Both penalty taker and goalkeeper alike should be battling, in that moment, to be alpha. Bolstering their own subliminal suggestions with the security of tried and tested profiling assumptions. If he’s no-nonsense (black boots) or confident (two different types of boots), he’s likely to shoot in the bigger space you’ve presented to your right. If he’s an intelligent or splenetic sort, he may well try and stick it in the bit you’re apparently vacating on your left.
The illusion of choice is what you want. Right-footed keepers find it’s easier to dive to their left, pushing off their stronger right peg, though right-footers favour shooting to the ‘keeper’s right. So in this eventuality, from a starting position slightly to the left-of-centre, you make a small movement to your right, flailing the arms a bit for effect, before stepping back to your left and diving, thus being nearer to the post then you otherwise would have been had you not constructed this weird fantasia of dance and mime. Reverse for left-footers a la Pickford.

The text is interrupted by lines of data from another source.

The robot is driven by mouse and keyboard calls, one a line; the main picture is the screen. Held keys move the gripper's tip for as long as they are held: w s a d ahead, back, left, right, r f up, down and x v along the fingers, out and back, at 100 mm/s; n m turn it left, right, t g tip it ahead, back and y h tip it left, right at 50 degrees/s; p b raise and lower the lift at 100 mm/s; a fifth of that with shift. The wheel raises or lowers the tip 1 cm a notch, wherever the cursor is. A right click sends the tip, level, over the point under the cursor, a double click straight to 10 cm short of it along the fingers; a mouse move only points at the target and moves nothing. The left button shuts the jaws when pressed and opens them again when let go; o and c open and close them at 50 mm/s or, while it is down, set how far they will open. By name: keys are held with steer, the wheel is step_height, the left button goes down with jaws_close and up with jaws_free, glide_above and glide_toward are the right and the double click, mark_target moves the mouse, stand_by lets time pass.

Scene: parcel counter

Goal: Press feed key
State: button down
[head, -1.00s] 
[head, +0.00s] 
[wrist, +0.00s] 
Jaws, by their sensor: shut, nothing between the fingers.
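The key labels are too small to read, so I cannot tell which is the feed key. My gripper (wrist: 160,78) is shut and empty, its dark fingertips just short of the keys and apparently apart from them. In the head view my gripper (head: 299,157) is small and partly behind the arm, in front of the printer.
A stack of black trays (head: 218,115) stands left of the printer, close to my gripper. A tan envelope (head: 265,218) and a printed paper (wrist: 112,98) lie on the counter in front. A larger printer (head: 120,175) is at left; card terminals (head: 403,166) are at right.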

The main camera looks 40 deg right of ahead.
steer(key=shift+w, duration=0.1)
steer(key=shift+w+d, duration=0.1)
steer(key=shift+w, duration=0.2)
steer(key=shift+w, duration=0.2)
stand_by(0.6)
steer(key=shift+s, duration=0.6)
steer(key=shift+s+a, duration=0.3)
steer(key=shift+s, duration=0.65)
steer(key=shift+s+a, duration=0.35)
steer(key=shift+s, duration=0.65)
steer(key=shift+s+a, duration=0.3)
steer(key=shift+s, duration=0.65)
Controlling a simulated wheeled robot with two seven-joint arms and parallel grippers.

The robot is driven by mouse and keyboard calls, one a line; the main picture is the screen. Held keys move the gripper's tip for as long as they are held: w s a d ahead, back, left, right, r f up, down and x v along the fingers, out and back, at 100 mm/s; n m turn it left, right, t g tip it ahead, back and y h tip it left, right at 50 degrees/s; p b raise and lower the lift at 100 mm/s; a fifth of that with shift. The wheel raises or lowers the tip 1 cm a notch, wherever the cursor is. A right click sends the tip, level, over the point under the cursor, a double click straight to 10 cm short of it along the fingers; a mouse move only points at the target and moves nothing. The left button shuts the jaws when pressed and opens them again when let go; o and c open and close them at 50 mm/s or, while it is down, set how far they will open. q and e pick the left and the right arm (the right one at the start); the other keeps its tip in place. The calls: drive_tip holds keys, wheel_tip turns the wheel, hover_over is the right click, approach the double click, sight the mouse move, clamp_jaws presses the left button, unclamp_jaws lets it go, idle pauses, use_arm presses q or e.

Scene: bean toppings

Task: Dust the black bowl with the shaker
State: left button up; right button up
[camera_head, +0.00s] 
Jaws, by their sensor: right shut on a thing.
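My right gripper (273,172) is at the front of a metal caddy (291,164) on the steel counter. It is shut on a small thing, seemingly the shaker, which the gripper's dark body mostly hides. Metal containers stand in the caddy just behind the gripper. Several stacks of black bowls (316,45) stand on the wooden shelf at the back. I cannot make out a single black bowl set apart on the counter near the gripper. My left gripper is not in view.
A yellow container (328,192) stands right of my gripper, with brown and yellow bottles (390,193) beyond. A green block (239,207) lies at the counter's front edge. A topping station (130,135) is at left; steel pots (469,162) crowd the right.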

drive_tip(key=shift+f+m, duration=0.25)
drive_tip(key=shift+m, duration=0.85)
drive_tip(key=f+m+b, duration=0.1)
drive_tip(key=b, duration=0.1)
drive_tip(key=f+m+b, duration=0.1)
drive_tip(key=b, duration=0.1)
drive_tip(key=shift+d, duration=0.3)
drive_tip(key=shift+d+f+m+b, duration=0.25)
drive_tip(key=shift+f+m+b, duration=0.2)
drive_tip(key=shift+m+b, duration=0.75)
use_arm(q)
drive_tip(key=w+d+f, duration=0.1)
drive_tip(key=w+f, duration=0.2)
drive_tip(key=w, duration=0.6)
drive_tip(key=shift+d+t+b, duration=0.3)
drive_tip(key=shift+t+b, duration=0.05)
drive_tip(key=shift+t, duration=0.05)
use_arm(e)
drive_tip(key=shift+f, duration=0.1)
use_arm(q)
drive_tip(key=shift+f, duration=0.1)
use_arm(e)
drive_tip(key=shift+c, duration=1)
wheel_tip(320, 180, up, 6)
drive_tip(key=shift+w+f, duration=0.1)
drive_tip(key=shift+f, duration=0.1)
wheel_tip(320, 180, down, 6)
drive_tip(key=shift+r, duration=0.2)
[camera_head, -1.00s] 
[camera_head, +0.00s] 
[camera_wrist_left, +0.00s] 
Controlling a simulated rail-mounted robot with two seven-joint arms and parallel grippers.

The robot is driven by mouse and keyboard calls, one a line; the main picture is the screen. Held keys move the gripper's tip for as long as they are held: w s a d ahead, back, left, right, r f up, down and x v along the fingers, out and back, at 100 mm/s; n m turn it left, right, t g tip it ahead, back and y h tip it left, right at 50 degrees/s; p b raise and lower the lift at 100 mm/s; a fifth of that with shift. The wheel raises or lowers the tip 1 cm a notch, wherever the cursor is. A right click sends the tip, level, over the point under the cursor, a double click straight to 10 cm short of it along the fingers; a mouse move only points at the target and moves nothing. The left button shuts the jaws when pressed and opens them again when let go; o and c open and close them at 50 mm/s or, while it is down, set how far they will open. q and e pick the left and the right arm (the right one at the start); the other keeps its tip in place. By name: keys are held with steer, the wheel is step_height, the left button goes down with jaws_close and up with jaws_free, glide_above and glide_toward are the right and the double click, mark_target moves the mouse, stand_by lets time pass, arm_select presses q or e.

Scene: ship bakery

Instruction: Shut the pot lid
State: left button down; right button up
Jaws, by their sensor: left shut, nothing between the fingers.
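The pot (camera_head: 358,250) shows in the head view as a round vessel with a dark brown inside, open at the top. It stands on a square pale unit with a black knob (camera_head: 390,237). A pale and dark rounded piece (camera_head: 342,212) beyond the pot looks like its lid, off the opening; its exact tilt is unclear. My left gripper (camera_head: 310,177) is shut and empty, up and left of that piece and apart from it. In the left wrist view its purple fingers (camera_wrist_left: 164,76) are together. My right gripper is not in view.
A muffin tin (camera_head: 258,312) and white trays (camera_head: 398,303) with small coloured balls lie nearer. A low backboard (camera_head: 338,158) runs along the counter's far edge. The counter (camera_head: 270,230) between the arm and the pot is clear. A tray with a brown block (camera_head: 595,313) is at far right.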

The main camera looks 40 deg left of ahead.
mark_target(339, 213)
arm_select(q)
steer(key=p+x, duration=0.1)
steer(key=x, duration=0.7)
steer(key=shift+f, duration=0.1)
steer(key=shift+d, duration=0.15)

On probability one or two penalty takers will go down the middle by choice or imprecision, so for good measure it’s always good to react after the ball is kicked on at least one of the penalties. Perhaps the no-nonsense, centre-half one.
I tend to think an inordinate amount of lateral to-ing and fro-ing gives the impression that you inevitably will hit the canvas, so surprise him with a bit of a Jerzy Dudek and point somewhere before setting yourself as he’s about to strike.
A lot is said about penalties: a game of chance; heavily weighted in favour of the kick-taker; heavily weighted in favour of the goalkeeper; an exercise in data and statistics; or psychological warfare.
Regardless of whether you’re in front of the ball staring towards the goalmouth or a keeper praying he doesn’t become a national scapegoat, the key is confidence, preparation and gaining a psychological edge.
If England can keep that edge, they might just go all the way - even if it goes down to a dreaded penalty shoot-out.